Ketua Dewan Syura Ikatan Jamaah Ahlul Bait Indonesia (IJABI) Jalaludin Rakhmat mengatakan bahwa konflik antara Sunni dan Syiah sudah terjadi sejak lama.
Dia mencontohkan, pada 2007 telah terjadi banyak penyerangan kepada Syiah seperti yang terjadi di Bondowoso, Bangil dan Sampang.
"Mereka sempat masih menyisakan bahwa NU berada di balik penyerangan itu, termasuk di Madura," kata Jalaludin di Kantor Pusat IJABI, Kemang, Jakarta Selatan, Sabtu 31 Desember 2011.
Saat itu, pada 9 April 2007, kata Jalaludin Tajul Muluk yang saat ini menjadi pembina pesantren Syiah ketika melakukan peringatan maulid Nabi di Sampang, ada sekitar 5.000 orang menghadang dan meminta kepada kepolisian untuk menghentikan kegiatan tersebut.
Serta meminta agar Tajul Muluk menandatangani surat pernyataan untuk tidak melakukan penyebaran aliran Syiah yang dianggap sesat kepada warga setempat.
Kemudian, satu bulan kemudian Tajul Muluk dilantik sebagai Pengurus Daerah IJABI Kabupaten Sampang pada tahun 2007-2010 sebagai Ketua Umum sedangkan kakaknya, Roisul Hukama sebagai Dewan Penasehat. Karena adanya konflik keluarga, kata dia Rois kemudian pindah kepihak lawan yaitu Sunni.
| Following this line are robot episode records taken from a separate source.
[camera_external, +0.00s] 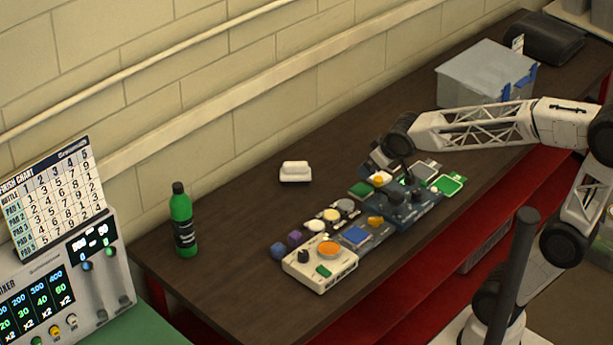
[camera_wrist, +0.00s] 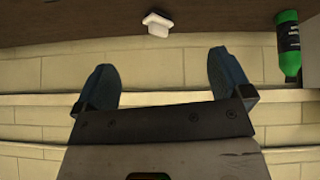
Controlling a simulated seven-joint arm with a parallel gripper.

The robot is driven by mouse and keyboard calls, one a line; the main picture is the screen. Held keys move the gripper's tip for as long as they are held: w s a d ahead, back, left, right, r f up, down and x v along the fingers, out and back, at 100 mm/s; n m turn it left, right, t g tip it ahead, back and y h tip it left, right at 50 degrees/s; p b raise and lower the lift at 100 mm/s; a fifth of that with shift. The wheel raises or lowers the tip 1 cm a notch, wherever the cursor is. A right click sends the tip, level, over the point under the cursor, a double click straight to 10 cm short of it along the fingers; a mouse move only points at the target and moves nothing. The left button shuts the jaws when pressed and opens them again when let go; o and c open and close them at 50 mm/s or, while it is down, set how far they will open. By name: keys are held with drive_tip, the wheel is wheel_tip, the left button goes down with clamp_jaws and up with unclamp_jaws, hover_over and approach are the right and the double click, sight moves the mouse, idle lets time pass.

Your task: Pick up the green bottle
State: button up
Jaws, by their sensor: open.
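The green bottle (camera_external: 182,219) has a black cap and a dark label. It stands upright near the left end of the dark table (camera_external: 232,210). In the wrist view the green bottle (camera_wrist: 288,46) shows upside down at the right edge, outside the span of the fingers. My gripper (camera_wrist: 167,72) is open, with two blue-grey fingers apart and nothing between them. In the external view my gripper is over the middle of the table, well to the right of the bottle; its fingers are hard to make out there.
A white block-like object (camera_external: 295,171) sits by the wall between bottle and gripper; it shows in the wrist view (camera_wrist: 157,24). A panel with knobs (camera_external: 320,259) and several small pads lie mid-table. A translucent bin (camera_external: 486,72) stands behind. A mixer machine (camera_external: 75,290) stands at left.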

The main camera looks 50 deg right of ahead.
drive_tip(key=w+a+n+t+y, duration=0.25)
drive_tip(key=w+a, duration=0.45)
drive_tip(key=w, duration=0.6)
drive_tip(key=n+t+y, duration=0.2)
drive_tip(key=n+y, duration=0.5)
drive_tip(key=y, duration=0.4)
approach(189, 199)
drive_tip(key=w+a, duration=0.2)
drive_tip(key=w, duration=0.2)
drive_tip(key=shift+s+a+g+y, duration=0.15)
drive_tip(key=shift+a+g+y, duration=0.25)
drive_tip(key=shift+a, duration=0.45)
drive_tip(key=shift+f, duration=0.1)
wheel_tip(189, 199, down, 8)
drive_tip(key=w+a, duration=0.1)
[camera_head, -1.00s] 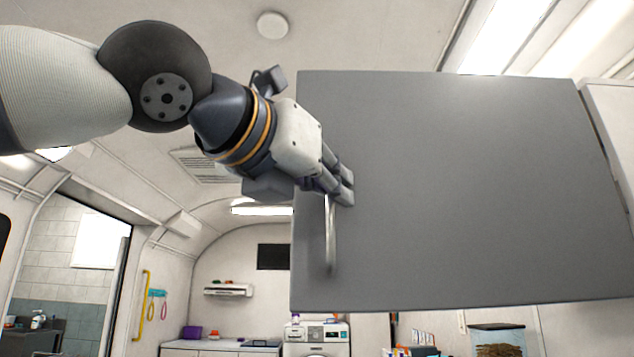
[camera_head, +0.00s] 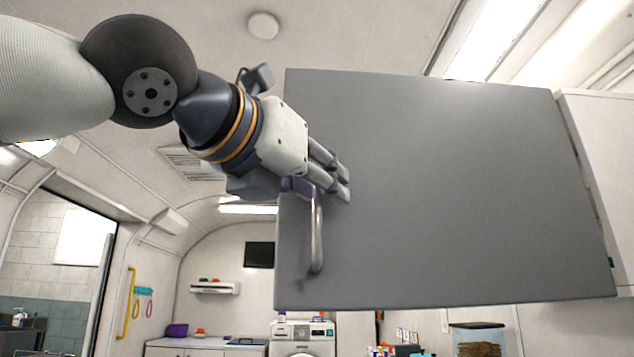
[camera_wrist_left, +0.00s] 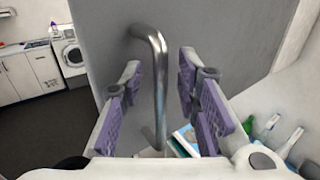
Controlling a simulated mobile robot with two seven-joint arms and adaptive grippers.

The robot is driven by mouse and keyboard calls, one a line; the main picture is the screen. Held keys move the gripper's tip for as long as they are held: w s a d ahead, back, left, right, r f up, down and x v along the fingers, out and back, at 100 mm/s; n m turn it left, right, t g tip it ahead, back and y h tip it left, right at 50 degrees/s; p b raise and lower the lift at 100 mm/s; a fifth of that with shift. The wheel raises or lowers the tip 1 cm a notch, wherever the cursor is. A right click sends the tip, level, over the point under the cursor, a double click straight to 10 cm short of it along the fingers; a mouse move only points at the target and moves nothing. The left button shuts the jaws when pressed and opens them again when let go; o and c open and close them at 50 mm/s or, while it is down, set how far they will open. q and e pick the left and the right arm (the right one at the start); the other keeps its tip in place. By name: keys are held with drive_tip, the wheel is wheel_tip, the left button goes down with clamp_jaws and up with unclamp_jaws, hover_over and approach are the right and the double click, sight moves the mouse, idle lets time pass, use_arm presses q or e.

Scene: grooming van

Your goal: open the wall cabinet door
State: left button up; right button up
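The wall cabinet door (camera_head: 440,200) is a large plain grey panel filling the middle and right of the head view. Its upright metal bar handle (camera_head: 317,235) is near the left edge. My left gripper (camera_head: 338,185) is at the handle's upper end in the head view. In the left wrist view, the fingers of my left gripper (camera_wrist_left: 165,105) are apart, one on each side of the handle (camera_wrist_left: 158,85), with visible gaps between bar and pads. The door (camera_wrist_left: 215,35) is behind them there. The cabinet's inside cannot be made out in the head view. My right gripper is not in view.
A white cabinet body (camera_head: 598,160) adjoins the door's right edge. Bottles (camera_wrist_left: 290,142) stand at the lower right in the wrist view. A washing machine (camera_head: 303,335) and a counter (camera_head: 205,347) are far back. The space left of the door is open.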

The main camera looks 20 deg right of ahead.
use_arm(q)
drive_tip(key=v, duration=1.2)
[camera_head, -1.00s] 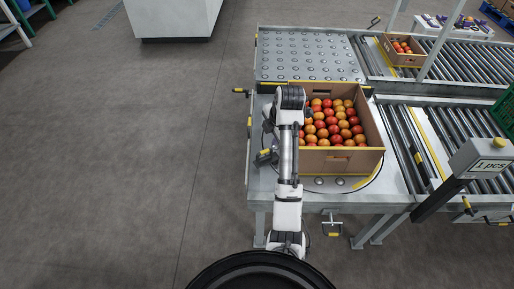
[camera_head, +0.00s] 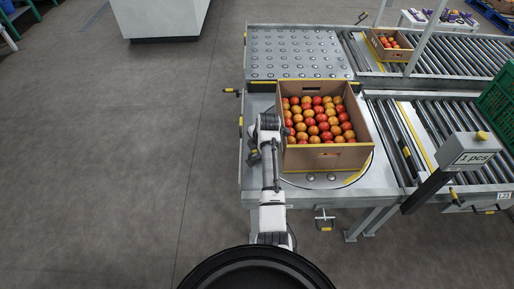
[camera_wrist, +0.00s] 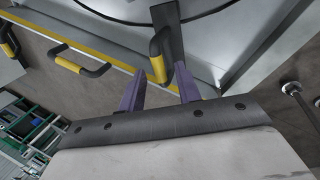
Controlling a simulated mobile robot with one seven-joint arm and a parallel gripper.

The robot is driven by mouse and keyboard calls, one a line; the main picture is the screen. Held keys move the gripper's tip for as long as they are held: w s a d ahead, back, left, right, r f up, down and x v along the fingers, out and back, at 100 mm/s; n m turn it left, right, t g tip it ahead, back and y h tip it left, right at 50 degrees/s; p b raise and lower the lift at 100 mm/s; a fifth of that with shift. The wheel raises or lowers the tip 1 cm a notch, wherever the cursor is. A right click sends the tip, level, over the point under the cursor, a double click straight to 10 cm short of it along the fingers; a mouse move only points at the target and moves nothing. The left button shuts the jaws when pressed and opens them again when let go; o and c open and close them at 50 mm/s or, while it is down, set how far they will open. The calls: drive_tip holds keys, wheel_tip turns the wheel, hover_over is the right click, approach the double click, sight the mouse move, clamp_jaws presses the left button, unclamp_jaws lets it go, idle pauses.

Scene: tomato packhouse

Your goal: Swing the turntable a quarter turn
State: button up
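The turntable (camera_head: 349,179) is a round plate with a yellow arc on its rim, set in the grey table. An open cardboard box (camera_head: 327,158) of red and orange tomatoes stands on it, its long side facing me. My arm reaches to the turntable's left edge; in the head view the arm largely hides the gripper. In the wrist view my gripper (camera_wrist: 160,86) has two purple fingers spread apart. A dark lever with a yellow handle (camera_wrist: 158,56) shows between and just beyond the fingertips. I cannot tell whether they touch it.
A ball-top table (camera_head: 300,52) adjoins at the back. A yellow-and-black handle (camera_head: 324,219) sticks out at the table's front.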

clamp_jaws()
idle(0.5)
"Karena konflik keluarga, dia pindah ke pihak lawan Tajul Muluk untuk membangun kekuatan buat mengalahkan adiknya, jadi ia meluaskan konflik keluarga dengan memanfaatkan potensi konflik agama," kata dia.
Dari konflik keluarga inilah, pada Kamis, 29 Desember sekitar pukul 9.15, pesantren milik warga Syiah di Nangkernang, Sampang, Madura, dibakar massa.
Jalaludin juga mengatakan, selama hampir empat tahun IJABI dalam melakukan kegiatan keagamaan mendapatkan gangguan dari kelompok-kelompok yang mengakui dirinya sebagai Aswaja. "Gangguan itu bersifat provokasi untuk menyebarkan kebencian kepada Syiah di masjid dan pengajian," kata dia.
Bahkan, kata Jalaludin pada tahun 2009 Tajul Muluk pernah diminta agar menandatangani perjanjian yang berisi bahwa Tajul Muluk tidak akan menyebarkan ajaran Syiah di Sampang dengan syarat Sunni Aswaja dan MUI Sampang tidak menanggap sesat ajaran Syiah.
Kemudian, Tajul menawarkan opsi untuk melakukan dialog ilmiah, namun usulan ditolak. Penghujatan dan ancaman terhadap pengikut Syiah terus berlangsung. Kemudian, Polisi melakukan pertemuan dengan Muspida serta tokoh masyarakat di Sampang. Dalam pertemuan itu, menawarkan tiga opsi, yaitu menghentikan semua aktivitas di wilayah Sampang dan kembali ke paham Sunni, diusir ke luar wilayah Sampang tanpa ganti rugi, kalau tidak dipenuhi maka jemaah Syiah di Sampang harus mati.
Pilihan yang sama juga ditawarkan oleh MUI Sampang, PCNU Sampang dan Muspida Sampang. "Tentu saja Tajul menolak, mereka malah balik menuduh Tajul melanggar kesepakatan, kemudian Tajul diamankan di kantoe polisi," kata dia.
Kemudian, kata dia IJABI mengirimkan tim dari pusat untuk berunding dengan pemerintah Jawa Timur. Pertemuan ini menghasilkan Gentlement's Agreement. Dalam proses negosiasi ini, kata dia tiba-tiba Tajul melepaskan diri dari organisasi IJABI dan hijrah ke Malang.